There were three cheers from the Residential Landlords Association (RLA) last year when the government consulted on its proposal for a housing court. But since then, nothing has happened.
New figures just released show that it now takes private landlords across the UK more than five months on average to get their property back when making a repossession claim through the courts. And the problem is worst in London where landlords have the longest wait of 30 weeks. The capital is closely followed by the North East where landlords are waiting on average 23.5 weeks to repossess their property.
The findings suggest that a major problem contributing to the backlog is the fact that the courts are unable to cope when landlords look to repossess properties for legitimate reasons.
What this means in real terms is that many landlords, rather than using Section 8 to evict problem tenants via the courts, are relying on Section 21 instead. It’s quicker, simpler and less confrontational to wait for Section 21 end of tenancy, which is a no-fault, no court process. And in the meantime, they can continue to accept rent. Simple.
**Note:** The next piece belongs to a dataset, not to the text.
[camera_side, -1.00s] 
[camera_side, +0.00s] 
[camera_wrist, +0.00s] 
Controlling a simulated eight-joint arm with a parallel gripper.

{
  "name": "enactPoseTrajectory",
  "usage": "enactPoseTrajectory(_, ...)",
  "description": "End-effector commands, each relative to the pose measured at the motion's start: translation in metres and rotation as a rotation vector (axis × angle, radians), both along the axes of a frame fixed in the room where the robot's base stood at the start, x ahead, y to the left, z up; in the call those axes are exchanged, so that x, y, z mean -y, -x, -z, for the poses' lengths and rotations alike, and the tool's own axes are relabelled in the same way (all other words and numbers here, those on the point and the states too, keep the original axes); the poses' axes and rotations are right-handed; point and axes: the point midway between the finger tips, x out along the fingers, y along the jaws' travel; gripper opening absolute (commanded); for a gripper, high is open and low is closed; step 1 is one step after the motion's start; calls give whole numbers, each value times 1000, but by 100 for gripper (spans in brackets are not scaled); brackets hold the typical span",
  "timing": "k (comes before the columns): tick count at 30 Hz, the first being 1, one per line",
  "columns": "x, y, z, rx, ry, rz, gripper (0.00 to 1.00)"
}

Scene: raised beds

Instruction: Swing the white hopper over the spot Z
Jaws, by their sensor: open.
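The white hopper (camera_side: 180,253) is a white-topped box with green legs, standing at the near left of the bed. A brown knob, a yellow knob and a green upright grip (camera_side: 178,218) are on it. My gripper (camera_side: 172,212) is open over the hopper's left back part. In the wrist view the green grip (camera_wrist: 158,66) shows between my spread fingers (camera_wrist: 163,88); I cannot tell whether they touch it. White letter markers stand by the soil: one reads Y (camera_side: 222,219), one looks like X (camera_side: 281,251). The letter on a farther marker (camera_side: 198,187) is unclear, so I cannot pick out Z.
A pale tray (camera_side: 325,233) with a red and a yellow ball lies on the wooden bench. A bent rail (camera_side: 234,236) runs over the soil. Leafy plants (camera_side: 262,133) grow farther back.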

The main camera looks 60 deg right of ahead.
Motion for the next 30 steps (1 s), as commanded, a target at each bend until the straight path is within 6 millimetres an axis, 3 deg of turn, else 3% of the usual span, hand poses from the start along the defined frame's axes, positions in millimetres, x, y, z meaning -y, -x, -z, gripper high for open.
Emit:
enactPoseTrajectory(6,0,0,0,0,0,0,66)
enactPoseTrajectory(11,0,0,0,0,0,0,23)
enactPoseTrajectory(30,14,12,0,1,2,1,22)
But this is not a long term solution. The government has pledged to end Section 21 evictions, leaving landlords with no option but to struggle slowly through the court system in order to evict troublesome tenants.
The RLA has been warning for some time that without major reform and greater funding for the courts, the time taken to process cases can only get worse.
We are right behind them and are backing the RLAs calls for the government to establish a dedicated housing court – and make it a priority. It is vital to the smooth running of the rental sector that access to justice for landlords is improved and speeded up.